WASHINGTON -- Many of the nation's poorest workers were looking forward to a modest pay hike on New Year's Day, when 10 states implemented higher minimum wages.

In the end, those workers' increased earnings may have lasted all of a few hours.

The deal approved by the House of Representatives late Tuesday to avert the so-called "fiscal cliff" did not include an extension of the payroll tax holiday, effectively hiking by 2 percent workers' payroll tax contributions which help pay for Social Security. For many minimum wage workers who are receiving a wage increase this year, the higher payroll tax will offset much or all of the potential gains they anticipated in the new year.

According to the Wall Street Journal's payroll tax calculator, a worker who makes $15,000 a year -- roughly the salary of a full-time, minimum-wage worker in most states -- will pay an additional $300 in payroll taxes this year under the deal struck by Congress and the White House.

That $300 is roughly equal to the additional earnings that minimum wage workers would have gained in most of the 10 states boosting their wage floors, according to an analysis of the increases by the National Employment Law Project (NELP), an advocacy group for low-wage workers.

In Arizona, for instance, the 15-cent wage hike to $7.80 translated into an annual raise of $320 for a worker maintaining a 40-hour week. In Colorado, the 14-cent raise to $7.78 meant an additional $310.

The higher payroll tax will wipe out the minimum wage gains and then some in Missouri and Vermont, where NELP projected additional earnings of $190 and $240, respectively, for full-time earners. Other states' minimum wage raises, including Florida, Montana, Ohio, Oregon, Rhode Island and Washington, ranged between 10 and 35 cents per hour, or $190 to $510 annually.

The federal minimum wage of $7.25 prevails in 31 states that do not have higher state minimum wages. Most of the raises this week in state minimum wages were due to cost-of-living adjustments, which tweak the minimum wage each year to account for inflation. (The federal rate has no such adjustment.) The 10 increases will directly benefit roughly 855,000 workers, according to the left-leaning Economic Policy Institute. Opponents of higher minimum wages, however, argue that many workers' wage gains will be offset by lost hours due to increased labor costs.

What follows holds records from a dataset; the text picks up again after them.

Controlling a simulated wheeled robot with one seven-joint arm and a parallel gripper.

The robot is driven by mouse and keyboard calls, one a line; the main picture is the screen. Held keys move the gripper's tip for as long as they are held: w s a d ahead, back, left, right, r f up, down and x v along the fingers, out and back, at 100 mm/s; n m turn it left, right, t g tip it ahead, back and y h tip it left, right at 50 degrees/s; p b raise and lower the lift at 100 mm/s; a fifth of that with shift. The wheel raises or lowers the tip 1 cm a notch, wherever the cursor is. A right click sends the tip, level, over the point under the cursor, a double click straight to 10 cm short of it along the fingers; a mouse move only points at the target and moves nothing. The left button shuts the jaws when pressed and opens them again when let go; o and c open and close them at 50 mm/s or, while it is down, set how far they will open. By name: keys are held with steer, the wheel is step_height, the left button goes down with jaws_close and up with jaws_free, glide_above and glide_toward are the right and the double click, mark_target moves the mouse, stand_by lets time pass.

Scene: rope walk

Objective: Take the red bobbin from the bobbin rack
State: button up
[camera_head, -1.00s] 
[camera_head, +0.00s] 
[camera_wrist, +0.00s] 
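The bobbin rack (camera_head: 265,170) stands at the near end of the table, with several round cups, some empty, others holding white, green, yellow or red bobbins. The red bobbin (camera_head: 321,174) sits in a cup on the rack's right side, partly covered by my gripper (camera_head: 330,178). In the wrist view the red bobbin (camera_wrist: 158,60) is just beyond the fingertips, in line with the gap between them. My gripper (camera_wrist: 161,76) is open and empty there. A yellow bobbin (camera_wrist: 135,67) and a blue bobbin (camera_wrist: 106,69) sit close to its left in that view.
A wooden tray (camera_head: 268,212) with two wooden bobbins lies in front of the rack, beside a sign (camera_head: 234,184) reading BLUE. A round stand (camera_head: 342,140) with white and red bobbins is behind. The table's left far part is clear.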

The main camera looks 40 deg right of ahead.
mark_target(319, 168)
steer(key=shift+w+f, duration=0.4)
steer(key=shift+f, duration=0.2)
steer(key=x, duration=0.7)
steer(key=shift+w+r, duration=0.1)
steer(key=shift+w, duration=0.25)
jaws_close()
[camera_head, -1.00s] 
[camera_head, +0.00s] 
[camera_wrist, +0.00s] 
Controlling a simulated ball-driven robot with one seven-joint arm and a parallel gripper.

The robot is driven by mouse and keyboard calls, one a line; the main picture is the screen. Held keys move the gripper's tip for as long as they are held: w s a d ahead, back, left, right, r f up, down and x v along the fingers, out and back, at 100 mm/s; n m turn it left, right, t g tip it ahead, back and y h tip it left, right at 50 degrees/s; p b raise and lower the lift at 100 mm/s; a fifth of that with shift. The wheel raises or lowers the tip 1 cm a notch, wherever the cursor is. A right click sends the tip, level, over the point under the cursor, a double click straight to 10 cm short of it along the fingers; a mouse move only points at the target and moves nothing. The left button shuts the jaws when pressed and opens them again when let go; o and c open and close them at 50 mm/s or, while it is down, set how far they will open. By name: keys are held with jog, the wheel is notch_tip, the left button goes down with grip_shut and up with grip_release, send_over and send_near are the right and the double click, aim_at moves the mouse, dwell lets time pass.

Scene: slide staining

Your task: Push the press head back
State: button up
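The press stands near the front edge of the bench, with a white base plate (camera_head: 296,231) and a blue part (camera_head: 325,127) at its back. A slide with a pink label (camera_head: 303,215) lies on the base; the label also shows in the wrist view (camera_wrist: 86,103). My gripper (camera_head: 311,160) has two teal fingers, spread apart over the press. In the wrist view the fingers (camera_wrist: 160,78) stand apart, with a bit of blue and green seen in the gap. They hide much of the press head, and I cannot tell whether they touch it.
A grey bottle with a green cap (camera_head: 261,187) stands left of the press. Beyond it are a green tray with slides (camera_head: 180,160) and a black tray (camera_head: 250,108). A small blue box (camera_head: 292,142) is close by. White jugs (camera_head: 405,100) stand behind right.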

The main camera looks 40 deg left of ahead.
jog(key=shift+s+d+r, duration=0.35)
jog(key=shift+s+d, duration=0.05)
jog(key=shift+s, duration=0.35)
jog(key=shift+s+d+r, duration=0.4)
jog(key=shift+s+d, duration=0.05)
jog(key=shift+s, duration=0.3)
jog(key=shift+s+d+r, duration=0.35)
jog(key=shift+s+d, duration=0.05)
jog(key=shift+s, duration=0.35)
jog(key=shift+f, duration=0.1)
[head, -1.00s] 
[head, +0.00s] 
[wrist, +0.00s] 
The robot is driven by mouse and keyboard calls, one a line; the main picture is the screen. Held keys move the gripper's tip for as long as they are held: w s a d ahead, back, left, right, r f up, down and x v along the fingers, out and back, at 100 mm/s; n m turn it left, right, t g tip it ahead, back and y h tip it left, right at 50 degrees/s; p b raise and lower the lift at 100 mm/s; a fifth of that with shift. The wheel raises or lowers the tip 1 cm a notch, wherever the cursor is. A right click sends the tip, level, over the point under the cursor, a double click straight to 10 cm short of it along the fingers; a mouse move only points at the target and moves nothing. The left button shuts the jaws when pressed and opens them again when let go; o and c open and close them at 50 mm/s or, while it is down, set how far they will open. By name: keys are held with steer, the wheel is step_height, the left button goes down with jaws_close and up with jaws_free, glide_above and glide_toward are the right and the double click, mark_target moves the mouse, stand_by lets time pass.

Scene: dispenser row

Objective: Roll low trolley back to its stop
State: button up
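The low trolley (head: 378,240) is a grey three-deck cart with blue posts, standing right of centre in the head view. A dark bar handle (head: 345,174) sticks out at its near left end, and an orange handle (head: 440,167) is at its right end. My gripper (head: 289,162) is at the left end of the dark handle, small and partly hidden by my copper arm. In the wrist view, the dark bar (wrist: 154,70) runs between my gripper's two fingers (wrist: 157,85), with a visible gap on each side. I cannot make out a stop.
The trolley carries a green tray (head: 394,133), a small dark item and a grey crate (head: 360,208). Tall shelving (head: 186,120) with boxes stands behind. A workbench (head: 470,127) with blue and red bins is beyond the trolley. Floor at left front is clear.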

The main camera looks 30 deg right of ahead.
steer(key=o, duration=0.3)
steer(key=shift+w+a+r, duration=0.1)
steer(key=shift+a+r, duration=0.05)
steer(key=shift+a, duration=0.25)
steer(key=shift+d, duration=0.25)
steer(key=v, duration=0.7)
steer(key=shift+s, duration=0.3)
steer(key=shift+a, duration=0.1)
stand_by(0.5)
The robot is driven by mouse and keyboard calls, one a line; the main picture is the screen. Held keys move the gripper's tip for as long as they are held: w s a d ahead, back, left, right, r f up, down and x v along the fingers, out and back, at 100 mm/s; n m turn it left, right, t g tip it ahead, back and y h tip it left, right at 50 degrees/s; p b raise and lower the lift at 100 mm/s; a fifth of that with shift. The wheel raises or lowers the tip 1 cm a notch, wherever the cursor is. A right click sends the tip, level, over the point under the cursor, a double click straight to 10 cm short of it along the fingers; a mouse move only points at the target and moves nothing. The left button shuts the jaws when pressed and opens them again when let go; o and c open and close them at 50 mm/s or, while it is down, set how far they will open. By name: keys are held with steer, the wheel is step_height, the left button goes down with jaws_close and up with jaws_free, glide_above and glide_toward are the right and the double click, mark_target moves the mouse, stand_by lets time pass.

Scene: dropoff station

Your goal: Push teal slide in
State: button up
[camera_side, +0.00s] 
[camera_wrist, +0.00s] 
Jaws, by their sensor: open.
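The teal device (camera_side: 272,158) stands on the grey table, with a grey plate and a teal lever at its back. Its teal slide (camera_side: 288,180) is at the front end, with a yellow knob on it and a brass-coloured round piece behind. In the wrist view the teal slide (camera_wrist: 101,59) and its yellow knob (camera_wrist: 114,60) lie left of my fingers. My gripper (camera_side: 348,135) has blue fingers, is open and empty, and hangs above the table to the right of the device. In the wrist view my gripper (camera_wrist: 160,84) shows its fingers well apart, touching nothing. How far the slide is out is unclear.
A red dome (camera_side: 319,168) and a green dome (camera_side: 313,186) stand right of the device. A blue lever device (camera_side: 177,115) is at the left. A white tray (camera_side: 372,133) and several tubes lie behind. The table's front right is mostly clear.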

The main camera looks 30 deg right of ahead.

As HuffPost reported Tuesday, the end of the payroll tax holiday, which dropped the payroll tax from 6.2 to 4.2 percent, was among the least-discussed but perhaps most economically consequential elements of fiscal cliff negotiations.

First enacted in 2010 and later extended, the payroll tax holiday was meant to be a temporary stimulative measure. While lawmakers on both sides of the aisle expressed concern that extending the payroll tax cut further could threaten Social Security funding, many economists have warned against reducing workers' spending power in a still-weak economy.

Mark Zandi, the chief economist at Moody's Analytics, has estimated that the higher payroll tax for 2013 could reduce economic growth by more than half a percentage point.